TASK TO COMPLETE:
In the material below, find every line with "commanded" and pull it out.

RECORDS SUPPLIED:

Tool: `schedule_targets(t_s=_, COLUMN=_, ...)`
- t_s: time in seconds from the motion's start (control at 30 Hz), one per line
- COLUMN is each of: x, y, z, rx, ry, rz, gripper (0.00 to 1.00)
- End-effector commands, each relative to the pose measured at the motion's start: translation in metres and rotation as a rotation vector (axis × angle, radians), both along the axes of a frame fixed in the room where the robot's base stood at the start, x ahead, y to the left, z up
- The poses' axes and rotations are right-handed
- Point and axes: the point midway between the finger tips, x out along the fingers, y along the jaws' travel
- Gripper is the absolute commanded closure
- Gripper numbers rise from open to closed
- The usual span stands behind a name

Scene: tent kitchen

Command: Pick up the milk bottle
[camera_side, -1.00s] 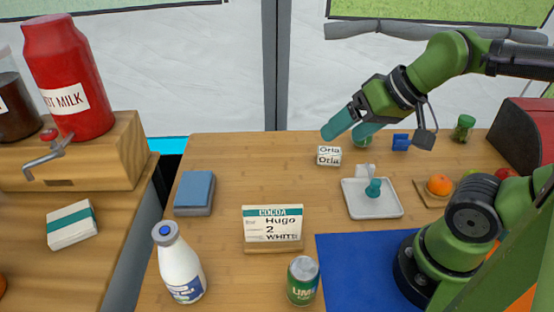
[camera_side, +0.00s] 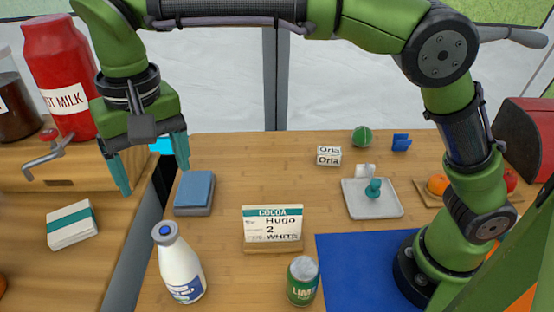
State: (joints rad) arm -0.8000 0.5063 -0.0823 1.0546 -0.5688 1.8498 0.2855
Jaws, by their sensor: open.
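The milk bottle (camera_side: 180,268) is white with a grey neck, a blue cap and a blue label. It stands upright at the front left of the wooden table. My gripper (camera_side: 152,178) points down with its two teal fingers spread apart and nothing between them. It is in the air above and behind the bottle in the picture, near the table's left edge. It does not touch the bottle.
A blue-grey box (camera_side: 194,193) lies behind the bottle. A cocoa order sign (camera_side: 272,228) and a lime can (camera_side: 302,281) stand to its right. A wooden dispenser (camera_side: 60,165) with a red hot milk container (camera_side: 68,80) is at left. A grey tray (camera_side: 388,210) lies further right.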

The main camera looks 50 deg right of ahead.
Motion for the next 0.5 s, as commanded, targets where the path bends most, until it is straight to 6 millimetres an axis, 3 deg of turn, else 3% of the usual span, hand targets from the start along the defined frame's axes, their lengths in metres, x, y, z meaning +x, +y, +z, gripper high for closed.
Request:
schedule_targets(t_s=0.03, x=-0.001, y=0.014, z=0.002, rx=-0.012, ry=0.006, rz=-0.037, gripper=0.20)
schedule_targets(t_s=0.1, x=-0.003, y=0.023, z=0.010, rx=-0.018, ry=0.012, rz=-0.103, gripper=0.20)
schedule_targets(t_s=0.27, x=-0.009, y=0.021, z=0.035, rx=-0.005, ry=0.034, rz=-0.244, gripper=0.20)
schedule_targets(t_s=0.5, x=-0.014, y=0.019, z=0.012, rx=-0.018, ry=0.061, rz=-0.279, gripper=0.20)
* * *
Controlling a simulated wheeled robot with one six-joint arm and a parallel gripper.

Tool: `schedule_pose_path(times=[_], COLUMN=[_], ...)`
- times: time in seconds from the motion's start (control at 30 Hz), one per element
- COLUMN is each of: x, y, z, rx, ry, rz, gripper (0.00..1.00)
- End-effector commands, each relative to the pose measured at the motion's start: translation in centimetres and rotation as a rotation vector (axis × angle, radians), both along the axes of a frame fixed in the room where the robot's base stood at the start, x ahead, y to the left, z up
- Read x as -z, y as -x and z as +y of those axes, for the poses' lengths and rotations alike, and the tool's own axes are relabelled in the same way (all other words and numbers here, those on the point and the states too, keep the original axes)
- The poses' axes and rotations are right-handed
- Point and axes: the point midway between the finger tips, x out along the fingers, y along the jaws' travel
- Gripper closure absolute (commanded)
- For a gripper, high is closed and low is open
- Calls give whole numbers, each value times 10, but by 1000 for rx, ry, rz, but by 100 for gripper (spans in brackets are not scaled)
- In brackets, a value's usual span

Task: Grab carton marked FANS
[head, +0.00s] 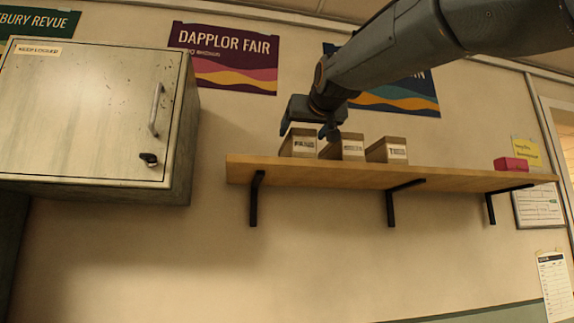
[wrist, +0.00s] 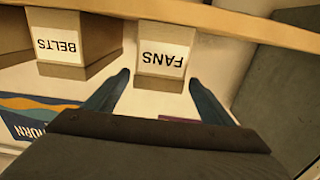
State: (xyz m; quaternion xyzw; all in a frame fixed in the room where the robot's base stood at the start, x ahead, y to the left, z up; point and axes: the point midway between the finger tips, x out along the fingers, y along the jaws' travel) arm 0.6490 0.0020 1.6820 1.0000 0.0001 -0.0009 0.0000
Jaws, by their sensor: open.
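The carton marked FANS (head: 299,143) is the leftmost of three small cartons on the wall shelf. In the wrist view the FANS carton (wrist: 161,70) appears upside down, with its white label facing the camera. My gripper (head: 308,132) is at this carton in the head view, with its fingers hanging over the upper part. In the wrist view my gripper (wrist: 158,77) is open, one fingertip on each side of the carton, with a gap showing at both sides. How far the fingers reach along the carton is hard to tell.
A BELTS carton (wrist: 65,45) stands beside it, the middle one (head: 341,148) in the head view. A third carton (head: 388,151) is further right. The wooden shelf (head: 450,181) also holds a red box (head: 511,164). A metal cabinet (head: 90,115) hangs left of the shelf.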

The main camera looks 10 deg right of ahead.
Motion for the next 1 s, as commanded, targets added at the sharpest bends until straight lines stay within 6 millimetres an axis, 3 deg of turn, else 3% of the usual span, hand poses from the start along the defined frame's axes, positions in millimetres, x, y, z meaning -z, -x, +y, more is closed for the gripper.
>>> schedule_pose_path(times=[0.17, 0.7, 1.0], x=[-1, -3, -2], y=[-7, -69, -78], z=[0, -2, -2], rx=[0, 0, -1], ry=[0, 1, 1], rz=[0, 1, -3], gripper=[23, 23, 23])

OUTPUT OF THE TASK:
- Gripper is the absolute commanded closure
Motion for the next 0.5 s, as commanded, targets where the path bends most, until it is straight to 6 millimetres an axis, 3 deg of turn, else 3% of the usual span, hand targets from the start along the defined frame's axes, their lengths in metres, x, y, z meaning +x, +y, +z, gripper high for closed.
- Gripper closure absolute (commanded)
Motion for the next 1 s, as commanded, targets added at the sharpest bends until straight lines stay within 6 millimetres an axis, 3 deg of turn, else 3% of the usual span, hand poses from the start along the defined frame's axes, positions in millimetres, x, y, z meaning -z, -x, +y, more is closed for the gripper.

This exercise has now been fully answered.